Reconozco que ahí puesto, el término resulta algo intrigante. Misterioso, bueno, de eso se trata.

Hoy, en la misa de once hemos dado la bienvenida a un catecúmeno, Fidel, que ha pedido la fe para entrar en la Iglesia. Y en la iglesia, porque el Ritual de Iniciación Cristiana (RICA) es tan hermoso que hasta ese detalle está cuidado: a los pies del templo, con su padrino, el padre Raúl López, de los Legionarios de Cristo, ha pedido incorporarse a la asamblea durante los domingos de la Cuaresma con vistas a su Bautismo, Comunión y Confirmación (los tres sacramentos de la iniciación cristiana) en la vigilia Pascual, la noche mas solemne del año.

A Fidel le han impuesto la cruz al cuello que lo identifica como aspirante a seguidor de Cristo. Y luego ha entrado en el templo, donde le habían reservado a él y sus acompañantes los dos primeros bancos del lado del Evangelio. Allí ha seguido la Misa… pero no entera. Y ese detalle es el que me ha movido a escribir, con el mayor atrevimiento, esta pequeña nota catequética por si sirve de algo.

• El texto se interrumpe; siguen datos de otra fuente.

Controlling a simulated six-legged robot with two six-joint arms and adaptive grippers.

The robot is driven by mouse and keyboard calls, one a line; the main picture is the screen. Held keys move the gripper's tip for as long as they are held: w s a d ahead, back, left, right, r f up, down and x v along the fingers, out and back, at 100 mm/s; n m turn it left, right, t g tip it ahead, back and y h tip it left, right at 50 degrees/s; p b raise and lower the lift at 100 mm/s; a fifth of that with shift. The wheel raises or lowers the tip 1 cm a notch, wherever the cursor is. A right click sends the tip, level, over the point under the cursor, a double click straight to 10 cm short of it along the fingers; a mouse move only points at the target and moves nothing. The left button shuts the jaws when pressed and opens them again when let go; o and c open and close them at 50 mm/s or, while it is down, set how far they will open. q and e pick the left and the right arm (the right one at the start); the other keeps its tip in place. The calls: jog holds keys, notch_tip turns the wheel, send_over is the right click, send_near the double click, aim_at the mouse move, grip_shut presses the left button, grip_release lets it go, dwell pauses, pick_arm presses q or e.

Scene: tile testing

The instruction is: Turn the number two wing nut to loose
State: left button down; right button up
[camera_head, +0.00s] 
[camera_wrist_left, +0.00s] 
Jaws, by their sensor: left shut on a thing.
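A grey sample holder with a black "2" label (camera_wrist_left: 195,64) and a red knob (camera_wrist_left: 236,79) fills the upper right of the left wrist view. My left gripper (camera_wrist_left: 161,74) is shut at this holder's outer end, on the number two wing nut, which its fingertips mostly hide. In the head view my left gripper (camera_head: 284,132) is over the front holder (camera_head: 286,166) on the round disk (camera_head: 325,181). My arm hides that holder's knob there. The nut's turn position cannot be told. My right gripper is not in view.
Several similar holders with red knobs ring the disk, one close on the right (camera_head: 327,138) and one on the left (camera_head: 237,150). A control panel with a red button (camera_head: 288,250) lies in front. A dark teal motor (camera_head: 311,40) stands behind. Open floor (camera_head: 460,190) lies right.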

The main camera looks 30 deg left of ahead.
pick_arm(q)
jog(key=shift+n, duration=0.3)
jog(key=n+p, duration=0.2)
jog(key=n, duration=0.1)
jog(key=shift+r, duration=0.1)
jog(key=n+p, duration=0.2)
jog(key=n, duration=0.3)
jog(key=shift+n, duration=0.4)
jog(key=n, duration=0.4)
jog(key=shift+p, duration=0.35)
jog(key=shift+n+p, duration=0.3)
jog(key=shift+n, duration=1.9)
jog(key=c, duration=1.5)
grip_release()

Fidel ha sido convidado al banquete de la Palabra y, al término de las lecturas con su correspondiente homilía de nuestro párroco, se le ha hecho entrega de una Biblia para que sacie la sed que se le haya despertado y para que alumbre con ella como lámpara sus pasos. Su participación ha llegado hasta el Credo, con el que domingo a domingo el pueblo de Dios renueva su fe en un Dios trinitario.

Y después, se le ha invitado a marcharse. No hay desconsideración en esa despedida cortés sino preservación del misterio. Así lo ha hecho desde siempre la Iglesia con los catecúmenos, que solo eran admitidos al banquete eucarístico cuando habían digerido previamente la Escritura. Dice San Pablo a los corintios en la primera carta, cuando les comenta que al principio no estaban aptos para comer, solo leche, como niños de pecho, que es la expresión grafica que dibuja. Hace falta la catequesis para comer algo de más enjundia. Y la catequesis a la que me refiero no es solo la de Fidel…

Pero gracias a Fidel y el gesto del párroco con él, se me ha hecho consciente algo que a menudo se nos olvida. Que nuestra celebración dominical es un misterio. Y adentrarse en ese misterio del cuerpo y la sangre de Cristo transubstanciados requiere de cierta gradualidad. Primero, porque desvelarlo de improviso, a la carrera, de sopetón, de buenas a primeras, anularía el misterio. Es decir, requiere también de una aproximación progresiva.

El mayor misterio que celebramos sobre el ara del altar es cómo lo que vemos como pan sin levadura y vino son en realidad cuerpo y sangre de Cristo Nuestro Señor real y verdaderamente contenidos bajo esas dos especies junto al alma y la divinidad. He dicho que no vemos porque para descubrirlo hace falta mirar con los ojos de la fe. ¿Os acordáis que fue lo que Fidel pidió en la puerta de la iglesia antes de entrar? Exacto: fe. Sin la fe no hay misterio. Y nosotros creemos en el misterio del milagro eucarístico: cómo algo se convierte del todo en otra cosa sin que nosotros lo veamos.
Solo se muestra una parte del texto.